Le 4 août, 26 militaires tchadiens ont été tués, 14 ont été blessés (dont huit gravement) et d’autres se sont éparpillés dans la nature lors d’une attaque de jihadistes dans la région troublée du lac Tchad. Malheureusement, le bilan pourrait être relevé à la hausse.
Les soldats revenant d’une patrouille prenaient du repos quand ils ont été attaqués par surprise par des jihadistes. Le général Azem Bermandoa Agouna, le porte-parole des forces armées tchadiennes, a confirmé que cette attaque avait eu lieu sur l’île de Tchoukou Telia située à 190 kilomètres au nord-ouest de N’Djamena. Le lac Tchad est une vaste région humide et marécageuse qui jouxte aussi le Niger et le Nigeria.
Historiquement, elle est utilisée par Boko Haram puis par la « Province de l’État Islamique pour Afrique de l’Ouest » (en anglais ISWAP) comme zone d’action prioritaire. Les forces tchadiennes paient le prix fort à la lutte acharnée qu’elles mènent contre les jihadistes ayant perdu des centaines de combattants ces deux dernières années (dont une centaine dans la même région en mars 2020).
N’Djamena a attribué cette dernière action à Boko Haram sachant que c’est sous cette étiquette que les Tchadiens classent tous les jihadistes de la région. En fait et jusqu’à la publication d’une revendication authentifiée, ce coup d’éclat est probablement l’œuvre de l’ISWAP. Depuis la mort non officiellement confirmée d’Abubakar Shekau, l’émir de Boko Haram le 19 mai de cette année (1), l’ISWAP qui serait à la base de son trépas, a étendu son influence du lac Tchad à la forêt de Sambisa (nord-est du Nigeria). Ce groupe est donc encore monté en puissance devenant une menace importante non seulement pour les forces tchadiennes mais aussi nigérianes, nigériennes et camerounaises.
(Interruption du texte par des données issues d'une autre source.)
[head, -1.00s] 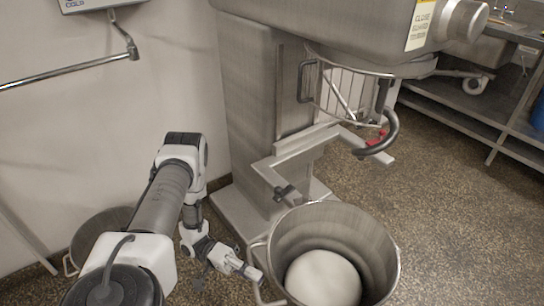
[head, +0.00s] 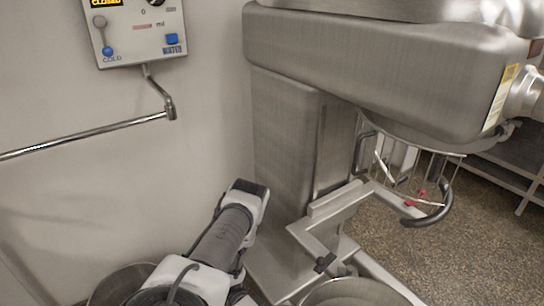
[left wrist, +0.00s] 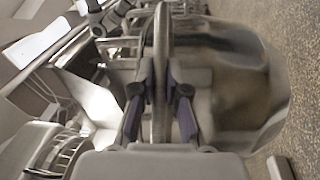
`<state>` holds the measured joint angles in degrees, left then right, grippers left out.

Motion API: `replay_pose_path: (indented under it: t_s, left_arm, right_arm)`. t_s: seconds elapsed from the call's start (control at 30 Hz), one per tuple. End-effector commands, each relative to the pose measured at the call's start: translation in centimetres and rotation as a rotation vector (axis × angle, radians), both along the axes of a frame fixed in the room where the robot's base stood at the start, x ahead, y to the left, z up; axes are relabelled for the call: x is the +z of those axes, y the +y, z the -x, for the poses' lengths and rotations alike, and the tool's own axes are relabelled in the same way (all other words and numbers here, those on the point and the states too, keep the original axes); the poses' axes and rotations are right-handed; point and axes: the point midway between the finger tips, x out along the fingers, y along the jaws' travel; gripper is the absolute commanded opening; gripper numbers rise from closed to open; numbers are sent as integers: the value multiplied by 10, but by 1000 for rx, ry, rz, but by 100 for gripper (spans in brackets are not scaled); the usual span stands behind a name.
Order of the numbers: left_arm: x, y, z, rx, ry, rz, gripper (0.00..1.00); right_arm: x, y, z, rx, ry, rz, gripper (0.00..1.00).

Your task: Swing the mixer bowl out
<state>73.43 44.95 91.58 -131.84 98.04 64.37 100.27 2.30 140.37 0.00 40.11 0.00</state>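The mixer bowl (head: 352,286) is steel; only its upper rim shows at the bottom edge of the head view, in front of the mixer column and out from under the mixer head (head: 390,75). The bowl's side (left wrist: 235,85) fills the right of the left wrist view. My left gripper (left wrist: 160,85) has its two fingertips close on either side of an upright bar, the bowl handle (left wrist: 160,45), and appears shut on it. My right gripper is in neither view.
The bowl support arm (head: 345,208) reaches out from the column (head: 285,135). A wall control panel (head: 140,30) and rail (head: 85,138) are left. Speckled floor (head: 400,245) is open at right.

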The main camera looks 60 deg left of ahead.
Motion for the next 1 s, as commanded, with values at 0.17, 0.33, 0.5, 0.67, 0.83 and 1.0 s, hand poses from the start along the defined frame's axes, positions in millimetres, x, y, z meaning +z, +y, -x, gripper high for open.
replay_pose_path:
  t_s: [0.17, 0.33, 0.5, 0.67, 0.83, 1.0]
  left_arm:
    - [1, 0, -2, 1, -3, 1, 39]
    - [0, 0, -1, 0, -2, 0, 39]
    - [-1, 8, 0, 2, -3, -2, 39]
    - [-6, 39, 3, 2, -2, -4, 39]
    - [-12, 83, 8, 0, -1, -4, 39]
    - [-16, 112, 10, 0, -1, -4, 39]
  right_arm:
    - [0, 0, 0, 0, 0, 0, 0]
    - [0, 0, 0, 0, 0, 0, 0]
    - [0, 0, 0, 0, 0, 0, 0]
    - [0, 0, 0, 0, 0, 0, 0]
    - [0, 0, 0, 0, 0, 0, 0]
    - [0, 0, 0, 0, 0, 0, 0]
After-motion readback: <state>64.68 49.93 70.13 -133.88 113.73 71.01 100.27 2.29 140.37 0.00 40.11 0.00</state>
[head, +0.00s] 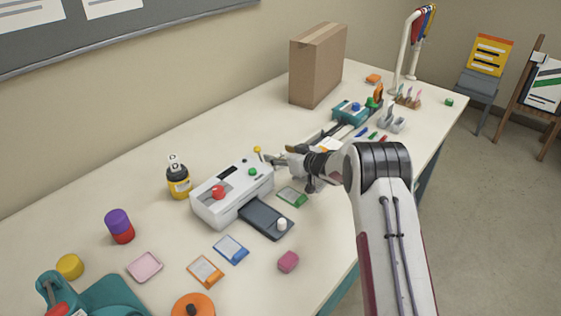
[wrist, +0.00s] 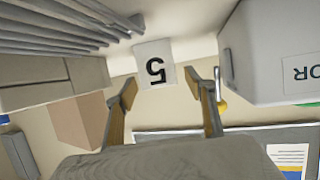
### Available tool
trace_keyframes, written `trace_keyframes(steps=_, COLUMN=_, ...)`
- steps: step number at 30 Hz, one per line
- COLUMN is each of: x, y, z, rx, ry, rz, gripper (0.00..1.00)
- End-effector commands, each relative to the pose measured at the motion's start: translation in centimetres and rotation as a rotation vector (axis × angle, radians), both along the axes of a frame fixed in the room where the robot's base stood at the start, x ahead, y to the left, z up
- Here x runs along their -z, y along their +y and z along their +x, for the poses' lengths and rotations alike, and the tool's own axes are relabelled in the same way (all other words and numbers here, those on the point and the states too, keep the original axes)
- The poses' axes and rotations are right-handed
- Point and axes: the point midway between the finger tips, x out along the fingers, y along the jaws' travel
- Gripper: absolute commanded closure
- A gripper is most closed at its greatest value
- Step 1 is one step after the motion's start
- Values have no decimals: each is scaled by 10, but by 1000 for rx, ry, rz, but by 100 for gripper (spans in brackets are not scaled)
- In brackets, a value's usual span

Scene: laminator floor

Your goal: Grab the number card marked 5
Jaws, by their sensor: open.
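A white card with a black 5 (wrist: 155,53) shows in the wrist view at upper middle, upside down in the picture. My gripper (wrist: 163,79) is open, and its two fingers stand apart to either side of the card's lower part in the picture. I see no finger pressing on the card, and I cannot tell how deep it sits between them. In the head view my gripper (head: 274,158) is just right of the white laminator (head: 225,198), low over the table. I cannot make out the card in the head view.
In the head view, the laminator with its dark tray (head: 262,219) stands close on the left. A green card (head: 292,196) lies just below my gripper. A teal device (head: 350,112) and a cardboard box (head: 318,65) stand behind.

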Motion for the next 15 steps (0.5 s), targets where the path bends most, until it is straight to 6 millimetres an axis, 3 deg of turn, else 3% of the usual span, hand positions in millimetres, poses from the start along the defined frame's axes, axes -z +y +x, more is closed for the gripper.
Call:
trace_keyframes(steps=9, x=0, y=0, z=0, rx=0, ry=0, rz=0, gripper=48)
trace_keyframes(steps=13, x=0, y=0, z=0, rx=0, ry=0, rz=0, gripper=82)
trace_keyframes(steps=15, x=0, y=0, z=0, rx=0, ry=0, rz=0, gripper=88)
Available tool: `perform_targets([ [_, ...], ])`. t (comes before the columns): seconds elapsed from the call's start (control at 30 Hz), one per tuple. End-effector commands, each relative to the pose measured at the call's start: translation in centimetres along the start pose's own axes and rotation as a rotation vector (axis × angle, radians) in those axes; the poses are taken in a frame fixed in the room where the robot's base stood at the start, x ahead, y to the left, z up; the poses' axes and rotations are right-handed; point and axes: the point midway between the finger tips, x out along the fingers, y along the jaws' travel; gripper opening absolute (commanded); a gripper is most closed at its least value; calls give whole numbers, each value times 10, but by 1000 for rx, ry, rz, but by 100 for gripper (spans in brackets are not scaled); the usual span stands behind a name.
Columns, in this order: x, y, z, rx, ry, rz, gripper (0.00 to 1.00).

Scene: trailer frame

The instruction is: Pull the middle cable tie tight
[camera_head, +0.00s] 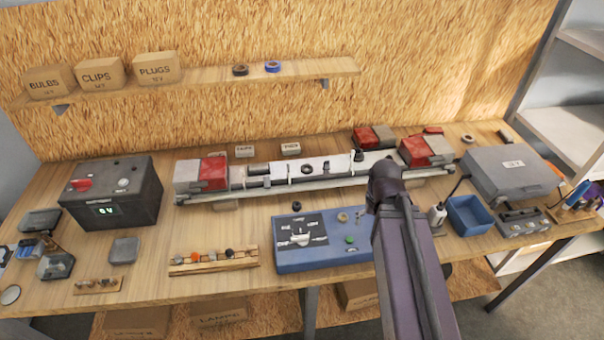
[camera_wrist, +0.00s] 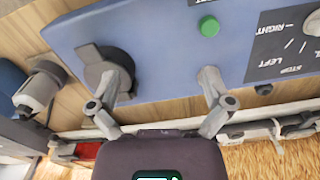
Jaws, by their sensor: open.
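The long grey trailer frame (camera_head: 330,184) lies across the back of the bench, with a red-and-white lamp block (camera_head: 201,174) at its left end and another (camera_head: 427,149) at its right. Small pale cable ties stand along its middle; the middle one (camera_head: 325,167) is too small to show how tight it is. The frame also crosses the bottom of the wrist view (camera_wrist: 270,127). My gripper (camera_wrist: 160,88) is open and empty, its two fingers spread in front of the blue test box. In the head view my arm hides its fingertips.
The blue test box (camera_head: 290,255) with a green button stands in front of the frame. A black battery box (camera_head: 112,193) is at left; a blue bin (camera_head: 468,215) and grey case (camera_head: 512,172) are at right. A wooden shelf (camera_head: 200,86) hangs behind.

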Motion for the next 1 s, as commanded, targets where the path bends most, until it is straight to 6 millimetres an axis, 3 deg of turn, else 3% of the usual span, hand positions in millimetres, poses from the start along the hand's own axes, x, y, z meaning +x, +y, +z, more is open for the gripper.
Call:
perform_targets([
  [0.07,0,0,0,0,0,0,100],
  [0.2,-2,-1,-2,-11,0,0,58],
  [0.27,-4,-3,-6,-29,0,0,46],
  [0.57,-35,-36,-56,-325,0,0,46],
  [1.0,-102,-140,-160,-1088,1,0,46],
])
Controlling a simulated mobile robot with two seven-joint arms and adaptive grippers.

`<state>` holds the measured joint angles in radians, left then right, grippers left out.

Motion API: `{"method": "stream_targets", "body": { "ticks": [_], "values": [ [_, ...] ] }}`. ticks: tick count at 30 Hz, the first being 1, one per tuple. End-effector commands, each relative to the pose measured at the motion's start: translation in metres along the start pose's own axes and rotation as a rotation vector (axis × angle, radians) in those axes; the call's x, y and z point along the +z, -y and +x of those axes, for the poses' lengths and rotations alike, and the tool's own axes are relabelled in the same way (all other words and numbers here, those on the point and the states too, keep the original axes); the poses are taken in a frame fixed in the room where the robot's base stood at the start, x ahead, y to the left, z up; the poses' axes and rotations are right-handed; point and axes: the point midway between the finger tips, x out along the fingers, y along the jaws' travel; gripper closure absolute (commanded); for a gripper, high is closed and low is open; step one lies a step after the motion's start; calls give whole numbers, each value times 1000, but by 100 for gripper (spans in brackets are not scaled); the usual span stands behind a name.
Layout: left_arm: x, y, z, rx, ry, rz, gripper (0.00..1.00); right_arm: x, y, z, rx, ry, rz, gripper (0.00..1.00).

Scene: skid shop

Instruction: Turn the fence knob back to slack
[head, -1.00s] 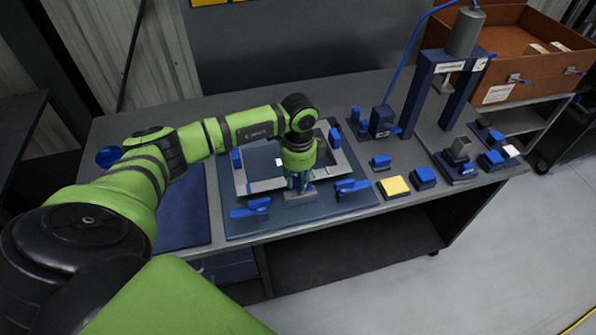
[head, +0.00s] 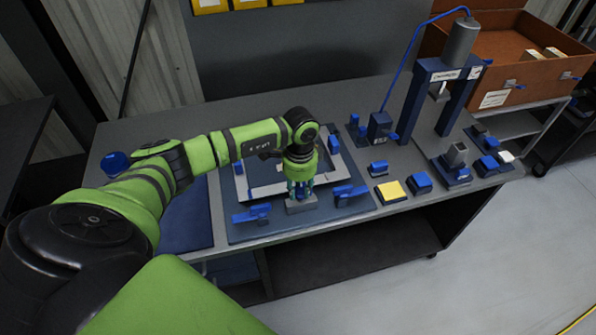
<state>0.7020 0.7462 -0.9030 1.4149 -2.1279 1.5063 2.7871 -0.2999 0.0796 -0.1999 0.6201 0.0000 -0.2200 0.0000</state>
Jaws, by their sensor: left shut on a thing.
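My left gripper (head: 301,190) points down at the front of the fixture plate (head: 238,228) on the bench. It is shut on a small blue part between its fingers, which I take to be the fence knob (head: 303,193). The fingers hide most of the knob, so its angle cannot be read. A grey block (head: 300,206) sits directly under the fingers. A light grey frame (head: 243,188) lies on the plate behind the gripper, partly covered by my arm. My right gripper is out of view.
Blue clamps stand left (head: 252,214) and right (head: 349,194) of the gripper. A yellow pad (head: 391,190), a small blue block (head: 378,167) and a blue press frame (head: 409,106) stand farther right. The bench back (head: 240,110) is clear.

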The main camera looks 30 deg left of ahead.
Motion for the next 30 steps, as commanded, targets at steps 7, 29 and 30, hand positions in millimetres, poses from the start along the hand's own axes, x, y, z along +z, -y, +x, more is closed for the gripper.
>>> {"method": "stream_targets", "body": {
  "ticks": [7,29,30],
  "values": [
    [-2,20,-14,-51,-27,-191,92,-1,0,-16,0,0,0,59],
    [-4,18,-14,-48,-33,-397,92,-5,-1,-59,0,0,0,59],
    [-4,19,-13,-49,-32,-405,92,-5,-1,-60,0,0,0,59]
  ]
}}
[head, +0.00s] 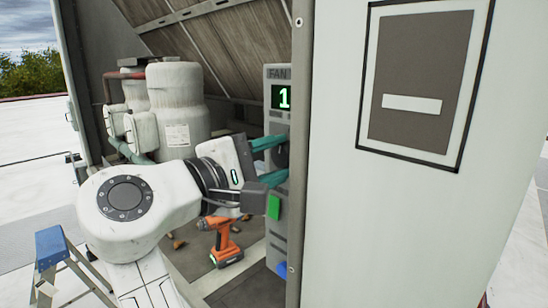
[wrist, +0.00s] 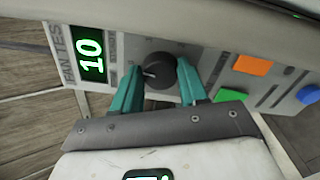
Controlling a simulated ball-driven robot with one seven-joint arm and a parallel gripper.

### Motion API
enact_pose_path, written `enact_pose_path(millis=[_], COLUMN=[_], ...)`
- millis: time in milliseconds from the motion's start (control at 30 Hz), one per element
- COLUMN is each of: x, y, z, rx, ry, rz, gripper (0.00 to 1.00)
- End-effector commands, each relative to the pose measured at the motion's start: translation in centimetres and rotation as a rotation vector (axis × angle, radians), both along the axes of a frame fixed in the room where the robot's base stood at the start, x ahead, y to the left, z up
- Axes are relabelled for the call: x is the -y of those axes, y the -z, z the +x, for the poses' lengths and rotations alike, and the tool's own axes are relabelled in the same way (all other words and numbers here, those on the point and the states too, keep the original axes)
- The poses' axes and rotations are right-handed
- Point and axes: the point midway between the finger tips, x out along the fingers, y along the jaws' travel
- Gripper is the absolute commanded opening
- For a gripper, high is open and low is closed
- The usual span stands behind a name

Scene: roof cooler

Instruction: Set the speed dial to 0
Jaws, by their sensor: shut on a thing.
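The speed dial (wrist: 160,78) is a round dark knob on the grey fan panel (head: 277,235). A light mark on it points left in the wrist view, towards the green display (wrist: 90,53), which reads 10. In the head view the display (head: 284,97) shows only a 1; the panel's right part is hidden by the white cabinet wall. My gripper (wrist: 161,66) has its two teal fingers on either side of the dial, shut on it. In the head view my gripper (head: 281,158) reaches the panel from the left, and the dial is mostly hidden.
An orange button (wrist: 254,65), a green button (wrist: 230,95) and a blue knob (wrist: 309,95) sit beside the dial. The white cabinet wall (head: 400,220) stands close right. An orange drill (head: 224,243) stands below my gripper; white tanks (head: 178,95) stand behind.

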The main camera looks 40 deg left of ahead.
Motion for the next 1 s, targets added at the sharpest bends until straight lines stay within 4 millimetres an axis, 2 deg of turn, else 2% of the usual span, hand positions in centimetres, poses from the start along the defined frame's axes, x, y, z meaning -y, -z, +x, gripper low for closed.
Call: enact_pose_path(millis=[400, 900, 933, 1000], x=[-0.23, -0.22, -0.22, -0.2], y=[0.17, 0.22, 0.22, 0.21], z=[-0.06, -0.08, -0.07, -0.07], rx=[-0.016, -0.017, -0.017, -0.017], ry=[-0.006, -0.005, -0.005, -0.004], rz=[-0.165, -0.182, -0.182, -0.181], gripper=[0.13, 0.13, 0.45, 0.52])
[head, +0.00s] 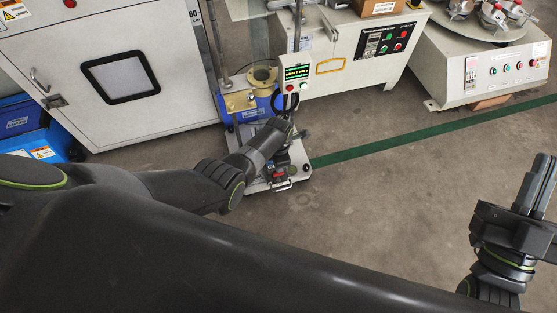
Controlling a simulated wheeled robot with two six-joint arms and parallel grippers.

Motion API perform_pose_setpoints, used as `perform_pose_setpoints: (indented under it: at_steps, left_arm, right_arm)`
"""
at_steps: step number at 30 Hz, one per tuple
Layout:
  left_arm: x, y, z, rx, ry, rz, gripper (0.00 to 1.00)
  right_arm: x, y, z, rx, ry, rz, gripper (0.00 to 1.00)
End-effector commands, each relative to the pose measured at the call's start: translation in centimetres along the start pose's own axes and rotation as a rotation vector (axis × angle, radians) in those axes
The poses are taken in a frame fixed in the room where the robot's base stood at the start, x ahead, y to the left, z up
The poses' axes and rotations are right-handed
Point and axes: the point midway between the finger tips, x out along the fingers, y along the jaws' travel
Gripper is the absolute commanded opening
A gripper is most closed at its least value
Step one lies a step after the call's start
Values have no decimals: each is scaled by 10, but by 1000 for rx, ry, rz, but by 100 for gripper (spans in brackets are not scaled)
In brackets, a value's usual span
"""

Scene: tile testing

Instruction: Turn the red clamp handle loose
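A small red part (278,175), which looks like the clamp handle, sits low on the front of the test stand's base plate (262,185). My left arm reaches in from the left, and its gripper (298,130) is over the stand, just above and behind the red part. Its fingers are dark and small against the stand, so I cannot tell whether they are open or touch anything. My right gripper (542,183) is at the right edge, far from the stand, with its fingers close together and nothing visible between them.
A control box (296,77) with a lit display stands above the stand. A white cabinet (120,75) is at left, with blue bins (30,125) beside it. Other machines (375,45) stand behind. The grey floor with a green line (420,132) is clear at right.

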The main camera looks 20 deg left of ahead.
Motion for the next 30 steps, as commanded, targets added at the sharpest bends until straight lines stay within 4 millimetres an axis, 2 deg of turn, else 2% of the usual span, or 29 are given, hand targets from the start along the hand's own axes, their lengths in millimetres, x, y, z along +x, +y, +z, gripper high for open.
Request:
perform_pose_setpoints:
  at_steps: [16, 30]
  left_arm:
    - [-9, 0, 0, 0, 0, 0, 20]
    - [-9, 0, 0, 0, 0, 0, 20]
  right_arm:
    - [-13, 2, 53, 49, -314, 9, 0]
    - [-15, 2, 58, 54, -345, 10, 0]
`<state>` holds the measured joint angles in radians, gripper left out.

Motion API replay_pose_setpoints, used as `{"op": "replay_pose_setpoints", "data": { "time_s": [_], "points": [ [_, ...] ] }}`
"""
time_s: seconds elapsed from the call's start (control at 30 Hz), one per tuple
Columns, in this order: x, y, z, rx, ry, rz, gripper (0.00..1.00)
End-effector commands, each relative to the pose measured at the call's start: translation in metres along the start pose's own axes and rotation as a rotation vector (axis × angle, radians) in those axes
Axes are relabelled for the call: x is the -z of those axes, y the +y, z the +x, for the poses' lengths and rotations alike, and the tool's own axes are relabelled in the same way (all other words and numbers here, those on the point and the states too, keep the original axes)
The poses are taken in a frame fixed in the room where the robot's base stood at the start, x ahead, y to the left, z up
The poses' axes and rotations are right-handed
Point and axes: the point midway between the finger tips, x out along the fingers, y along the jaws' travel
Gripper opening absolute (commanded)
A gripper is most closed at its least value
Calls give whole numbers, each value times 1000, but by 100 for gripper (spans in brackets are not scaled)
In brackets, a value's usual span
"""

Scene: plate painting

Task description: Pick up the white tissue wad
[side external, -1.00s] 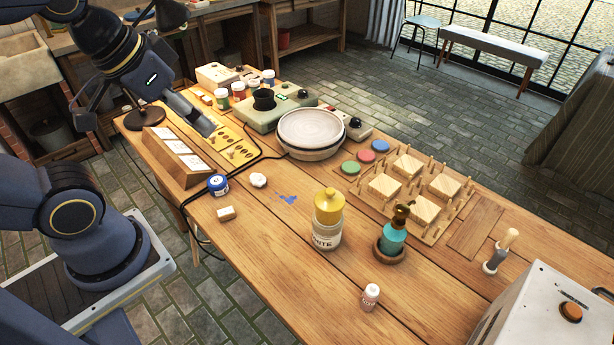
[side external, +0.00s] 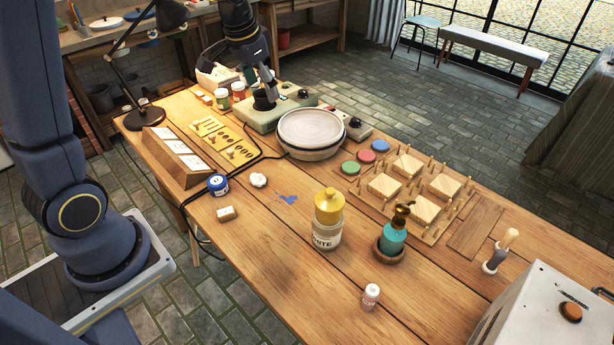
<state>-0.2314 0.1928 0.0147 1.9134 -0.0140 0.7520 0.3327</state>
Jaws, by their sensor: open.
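My gripper (side external: 271,92) is at the back of the table, over the green device with the black cup, well apart from the wad. It is open and appears empty. Its fingertips are small and partly merge with the device behind them.
A yellow-capped bottle (side external: 327,219) is to the right. A black cable runs behind the wad.

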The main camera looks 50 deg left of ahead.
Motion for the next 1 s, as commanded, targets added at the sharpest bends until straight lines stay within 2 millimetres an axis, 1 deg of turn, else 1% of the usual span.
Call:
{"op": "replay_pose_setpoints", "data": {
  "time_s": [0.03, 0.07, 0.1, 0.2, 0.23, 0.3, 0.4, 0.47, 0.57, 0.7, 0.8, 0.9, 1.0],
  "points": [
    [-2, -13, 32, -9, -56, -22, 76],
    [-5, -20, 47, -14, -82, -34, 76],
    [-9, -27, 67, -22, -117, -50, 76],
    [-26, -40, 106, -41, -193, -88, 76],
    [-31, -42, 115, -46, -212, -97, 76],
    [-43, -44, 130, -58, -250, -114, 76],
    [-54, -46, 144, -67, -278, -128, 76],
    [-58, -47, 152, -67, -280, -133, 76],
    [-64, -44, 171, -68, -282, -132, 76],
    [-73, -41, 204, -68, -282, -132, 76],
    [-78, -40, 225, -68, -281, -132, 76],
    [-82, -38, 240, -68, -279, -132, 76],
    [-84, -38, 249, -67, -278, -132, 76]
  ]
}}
Selon l’ONU, l’ISWAP serait forte de quelques 5.000 combattants (ce qui est peu significatif car leurs familles les accompagnent assurant un rôle logistique de première importance pour survivre dans la durée).
Plus globalement, les jihadistes qui se réclament de Daech sont de plus en plus actifs à la frontière du Tchad, du Nigeria, du Cameroun et du Niger. Ils ont l’avantage de la connaissance du terrain. Ils ont aussi multiplié ces dernières années les attaques contre les forces de sécurité et les civils dans l’extrême-nord du Cameroun.
Parallèlement, Daech s’est considérablement développé en Afrique centrale et en Afrique de l’Est. Ses terrains de chasse privilégiés sont le Puntland et Mogadiscio en Somalie. Des informations non recoupées pour l’instant font état de la présence au Puntland d’un bureau de coordination dit « maktab al-karrar » qui donnerait les grandes orientations aux différents émirs sur le terrain.
C’est ce bureau qui aurait demandé à la Province de l’État Islamique en Afrique Centrale (ISCAP) de passer à l’offensive au Mozambique (surtout dans la province de Cabo Delgado) et en République démocratique du Congo où une attaque ayant tué 18 militaires dans la province d’Ituri a été revendiquée le 6 août par ce groupe. Ces ramifications opérationnelles sont des informations à prendre avec précautions et force est de constater que chaque groupe sur le terrain bénéficie d’une grande liberté d’action même si des regroupements ponctuels en vue de mener des opérations conjointes sont parfois constatés.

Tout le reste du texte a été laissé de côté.